## Aim of the task
Only the lines from the start of the material through the line containing "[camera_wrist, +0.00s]" are to be extracted, exactly as they appear.
— begin Available data —
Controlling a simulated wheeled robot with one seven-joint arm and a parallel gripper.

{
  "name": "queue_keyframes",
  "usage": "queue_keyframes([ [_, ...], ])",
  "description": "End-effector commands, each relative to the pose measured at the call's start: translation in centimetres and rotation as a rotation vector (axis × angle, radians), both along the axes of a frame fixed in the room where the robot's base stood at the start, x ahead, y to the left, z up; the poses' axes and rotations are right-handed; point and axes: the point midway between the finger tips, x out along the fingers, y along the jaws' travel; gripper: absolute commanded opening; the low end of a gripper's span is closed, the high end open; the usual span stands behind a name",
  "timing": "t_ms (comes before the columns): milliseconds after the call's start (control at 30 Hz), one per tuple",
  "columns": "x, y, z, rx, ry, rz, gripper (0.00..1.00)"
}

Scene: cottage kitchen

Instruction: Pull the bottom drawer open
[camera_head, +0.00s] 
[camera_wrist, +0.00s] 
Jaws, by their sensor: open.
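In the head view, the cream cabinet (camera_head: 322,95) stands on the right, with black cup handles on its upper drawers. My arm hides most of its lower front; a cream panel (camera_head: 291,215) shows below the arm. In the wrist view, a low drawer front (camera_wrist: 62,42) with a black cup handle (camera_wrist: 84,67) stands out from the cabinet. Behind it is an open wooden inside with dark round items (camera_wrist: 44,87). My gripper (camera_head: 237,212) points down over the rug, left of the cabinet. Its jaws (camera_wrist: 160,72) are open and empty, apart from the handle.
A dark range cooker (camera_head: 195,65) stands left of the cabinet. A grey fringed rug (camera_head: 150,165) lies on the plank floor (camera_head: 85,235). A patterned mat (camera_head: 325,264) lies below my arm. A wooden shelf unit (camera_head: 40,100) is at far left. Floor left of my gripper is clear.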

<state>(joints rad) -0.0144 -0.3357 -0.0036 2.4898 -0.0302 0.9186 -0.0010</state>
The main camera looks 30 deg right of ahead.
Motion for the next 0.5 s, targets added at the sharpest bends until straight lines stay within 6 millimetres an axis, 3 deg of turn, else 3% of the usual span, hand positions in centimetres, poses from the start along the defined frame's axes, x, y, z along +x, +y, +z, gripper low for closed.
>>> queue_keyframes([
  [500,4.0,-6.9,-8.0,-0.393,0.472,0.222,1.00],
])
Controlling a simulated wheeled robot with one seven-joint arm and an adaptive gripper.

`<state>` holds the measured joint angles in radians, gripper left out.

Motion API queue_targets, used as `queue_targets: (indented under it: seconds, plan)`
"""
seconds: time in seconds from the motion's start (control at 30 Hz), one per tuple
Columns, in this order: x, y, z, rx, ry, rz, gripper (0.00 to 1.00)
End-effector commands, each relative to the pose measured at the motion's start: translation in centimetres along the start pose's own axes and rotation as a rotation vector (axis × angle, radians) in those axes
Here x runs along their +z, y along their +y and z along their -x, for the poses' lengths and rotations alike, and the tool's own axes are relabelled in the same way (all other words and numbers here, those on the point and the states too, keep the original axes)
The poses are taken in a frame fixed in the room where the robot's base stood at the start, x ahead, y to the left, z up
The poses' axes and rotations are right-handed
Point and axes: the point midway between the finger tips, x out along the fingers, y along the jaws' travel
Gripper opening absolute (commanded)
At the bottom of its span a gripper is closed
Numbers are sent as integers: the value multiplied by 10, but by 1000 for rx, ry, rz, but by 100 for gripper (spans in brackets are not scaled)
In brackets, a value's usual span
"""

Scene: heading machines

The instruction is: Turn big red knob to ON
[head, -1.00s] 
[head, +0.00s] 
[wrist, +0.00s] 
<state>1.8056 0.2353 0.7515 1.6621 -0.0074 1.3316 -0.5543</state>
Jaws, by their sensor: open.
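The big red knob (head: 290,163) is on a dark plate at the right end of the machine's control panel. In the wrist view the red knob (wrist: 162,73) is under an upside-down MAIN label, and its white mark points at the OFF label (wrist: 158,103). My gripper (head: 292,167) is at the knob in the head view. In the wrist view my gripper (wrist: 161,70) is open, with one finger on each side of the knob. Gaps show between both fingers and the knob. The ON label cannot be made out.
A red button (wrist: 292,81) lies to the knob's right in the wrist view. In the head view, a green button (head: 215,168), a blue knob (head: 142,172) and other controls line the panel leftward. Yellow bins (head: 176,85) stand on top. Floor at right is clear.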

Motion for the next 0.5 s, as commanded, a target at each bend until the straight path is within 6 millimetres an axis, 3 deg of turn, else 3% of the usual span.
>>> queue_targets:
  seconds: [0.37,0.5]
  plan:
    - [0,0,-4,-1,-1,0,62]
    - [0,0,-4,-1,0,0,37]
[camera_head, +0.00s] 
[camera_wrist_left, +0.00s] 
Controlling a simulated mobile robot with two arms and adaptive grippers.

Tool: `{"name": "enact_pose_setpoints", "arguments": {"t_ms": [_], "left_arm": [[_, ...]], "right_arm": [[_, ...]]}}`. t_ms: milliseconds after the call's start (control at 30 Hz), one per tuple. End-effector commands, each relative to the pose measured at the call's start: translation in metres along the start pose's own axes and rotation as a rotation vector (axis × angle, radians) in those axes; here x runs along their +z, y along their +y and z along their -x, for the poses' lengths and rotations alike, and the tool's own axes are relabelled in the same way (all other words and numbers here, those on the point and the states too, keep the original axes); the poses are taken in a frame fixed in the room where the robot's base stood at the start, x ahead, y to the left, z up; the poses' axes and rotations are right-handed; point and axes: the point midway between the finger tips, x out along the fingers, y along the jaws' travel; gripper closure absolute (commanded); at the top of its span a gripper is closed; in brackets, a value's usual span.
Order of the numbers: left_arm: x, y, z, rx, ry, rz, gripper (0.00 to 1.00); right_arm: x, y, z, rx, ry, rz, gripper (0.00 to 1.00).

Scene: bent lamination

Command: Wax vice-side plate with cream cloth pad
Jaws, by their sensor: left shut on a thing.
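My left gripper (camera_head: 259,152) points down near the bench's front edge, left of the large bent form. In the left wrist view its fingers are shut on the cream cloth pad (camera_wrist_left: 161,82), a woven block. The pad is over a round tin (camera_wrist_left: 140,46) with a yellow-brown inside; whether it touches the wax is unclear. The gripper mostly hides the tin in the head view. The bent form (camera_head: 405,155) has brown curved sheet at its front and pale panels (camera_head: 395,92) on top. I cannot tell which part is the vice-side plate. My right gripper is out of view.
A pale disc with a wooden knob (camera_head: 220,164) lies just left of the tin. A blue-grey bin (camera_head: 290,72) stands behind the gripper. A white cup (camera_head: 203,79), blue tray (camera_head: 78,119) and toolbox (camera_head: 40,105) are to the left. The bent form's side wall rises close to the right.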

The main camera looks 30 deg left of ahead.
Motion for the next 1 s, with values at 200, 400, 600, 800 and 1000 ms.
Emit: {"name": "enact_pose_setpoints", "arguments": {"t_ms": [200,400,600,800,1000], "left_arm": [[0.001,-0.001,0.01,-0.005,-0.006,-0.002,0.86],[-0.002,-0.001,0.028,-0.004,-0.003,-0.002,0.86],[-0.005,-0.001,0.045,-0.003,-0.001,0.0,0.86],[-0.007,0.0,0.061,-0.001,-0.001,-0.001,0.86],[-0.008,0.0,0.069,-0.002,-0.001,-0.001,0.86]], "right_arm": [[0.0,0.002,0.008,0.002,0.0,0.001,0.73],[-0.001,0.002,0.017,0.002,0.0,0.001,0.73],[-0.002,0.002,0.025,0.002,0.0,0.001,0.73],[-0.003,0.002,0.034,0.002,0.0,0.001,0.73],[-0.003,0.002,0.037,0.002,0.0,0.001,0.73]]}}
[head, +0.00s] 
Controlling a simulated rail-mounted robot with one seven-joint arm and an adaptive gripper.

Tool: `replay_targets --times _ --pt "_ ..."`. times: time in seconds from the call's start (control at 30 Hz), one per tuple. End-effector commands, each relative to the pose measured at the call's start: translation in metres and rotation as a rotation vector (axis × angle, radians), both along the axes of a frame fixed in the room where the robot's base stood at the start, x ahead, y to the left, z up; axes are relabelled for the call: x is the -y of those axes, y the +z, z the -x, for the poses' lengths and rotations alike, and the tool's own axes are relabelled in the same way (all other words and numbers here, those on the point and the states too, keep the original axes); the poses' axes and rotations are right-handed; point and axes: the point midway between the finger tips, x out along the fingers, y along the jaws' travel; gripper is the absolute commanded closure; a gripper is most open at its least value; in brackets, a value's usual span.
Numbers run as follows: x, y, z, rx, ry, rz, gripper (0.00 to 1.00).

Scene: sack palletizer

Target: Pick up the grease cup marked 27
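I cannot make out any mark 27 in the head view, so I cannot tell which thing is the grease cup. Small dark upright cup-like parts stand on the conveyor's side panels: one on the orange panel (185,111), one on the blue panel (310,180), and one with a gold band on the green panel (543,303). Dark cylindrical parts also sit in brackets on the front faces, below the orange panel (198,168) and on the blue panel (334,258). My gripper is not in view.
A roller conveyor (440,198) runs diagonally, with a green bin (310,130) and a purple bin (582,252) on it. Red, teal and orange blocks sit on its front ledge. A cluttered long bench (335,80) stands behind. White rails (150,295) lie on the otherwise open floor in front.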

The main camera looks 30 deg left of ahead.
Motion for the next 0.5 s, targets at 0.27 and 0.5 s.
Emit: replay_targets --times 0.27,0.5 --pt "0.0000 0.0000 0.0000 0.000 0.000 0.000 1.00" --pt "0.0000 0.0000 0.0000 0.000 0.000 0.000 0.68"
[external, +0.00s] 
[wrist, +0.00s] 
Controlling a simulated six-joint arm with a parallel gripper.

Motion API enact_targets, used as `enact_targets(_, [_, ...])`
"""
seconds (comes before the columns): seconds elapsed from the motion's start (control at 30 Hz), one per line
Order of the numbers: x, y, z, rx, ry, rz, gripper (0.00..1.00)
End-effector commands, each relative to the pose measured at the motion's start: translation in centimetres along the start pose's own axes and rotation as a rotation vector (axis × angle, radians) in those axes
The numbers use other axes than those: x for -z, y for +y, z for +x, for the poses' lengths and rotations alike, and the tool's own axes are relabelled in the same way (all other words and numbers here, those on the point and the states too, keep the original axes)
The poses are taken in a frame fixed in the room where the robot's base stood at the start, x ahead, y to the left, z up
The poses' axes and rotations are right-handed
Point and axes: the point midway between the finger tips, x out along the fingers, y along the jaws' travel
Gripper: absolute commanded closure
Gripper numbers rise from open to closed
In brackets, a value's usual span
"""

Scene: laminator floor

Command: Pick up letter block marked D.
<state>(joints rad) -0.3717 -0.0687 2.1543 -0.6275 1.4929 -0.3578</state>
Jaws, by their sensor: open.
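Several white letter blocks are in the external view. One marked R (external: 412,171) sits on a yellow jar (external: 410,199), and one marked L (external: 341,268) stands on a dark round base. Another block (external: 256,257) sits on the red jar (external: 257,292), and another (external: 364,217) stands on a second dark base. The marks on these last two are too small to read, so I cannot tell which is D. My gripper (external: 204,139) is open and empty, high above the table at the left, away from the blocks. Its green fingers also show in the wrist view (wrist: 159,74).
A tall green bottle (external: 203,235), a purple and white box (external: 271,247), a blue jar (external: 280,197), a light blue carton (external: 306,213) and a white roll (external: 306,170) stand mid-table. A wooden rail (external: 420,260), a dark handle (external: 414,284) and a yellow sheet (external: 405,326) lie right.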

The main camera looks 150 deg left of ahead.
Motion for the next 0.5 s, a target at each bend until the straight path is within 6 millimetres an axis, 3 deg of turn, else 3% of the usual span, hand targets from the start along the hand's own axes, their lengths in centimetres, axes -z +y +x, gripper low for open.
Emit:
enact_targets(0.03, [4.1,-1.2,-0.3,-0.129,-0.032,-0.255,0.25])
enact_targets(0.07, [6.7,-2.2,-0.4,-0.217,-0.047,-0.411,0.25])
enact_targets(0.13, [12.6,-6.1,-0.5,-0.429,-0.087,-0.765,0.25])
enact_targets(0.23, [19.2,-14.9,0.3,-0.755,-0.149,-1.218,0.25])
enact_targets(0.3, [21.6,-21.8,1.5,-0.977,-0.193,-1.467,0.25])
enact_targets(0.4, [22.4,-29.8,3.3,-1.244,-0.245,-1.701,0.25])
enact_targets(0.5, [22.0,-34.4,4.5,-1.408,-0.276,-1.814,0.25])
— end Available data —
## Answer to the task
Controlling a simulated wheeled robot with one seven-joint arm and a parallel gripper.

{
  "name": "queue_keyframes",
  "usage": "queue_keyframes([ [_, ...], ])",
  "description": "End-effector commands, each relative to the pose measured at the call's start: translation in centimetres and rotation as a rotation vector (axis × angle, radians), both along the axes of a frame fixed in the room where the robot's base stood at the start, x ahead, y to the left, z up; the poses' axes and rotations are right-handed; point and axes: the point midway between the finger tips, x out along the fingers, y along the jaws' travel; gripper: absolute commanded opening; the low end of a gripper's span is closed, the high end open; the usual span stands behind a name",
  "timing": "t_ms (comes before the columns): milliseconds after the call's start (control at 30 Hz), one per tuple",
  "columns": "x, y, z, rx, ry, rz, gripper (0.00..1.00)"
}

Scene: cottage kitchen

Instruction: Pull the bottom drawer open
[camera_head, +0.00s] 
[camera_wrist, +0.00s] 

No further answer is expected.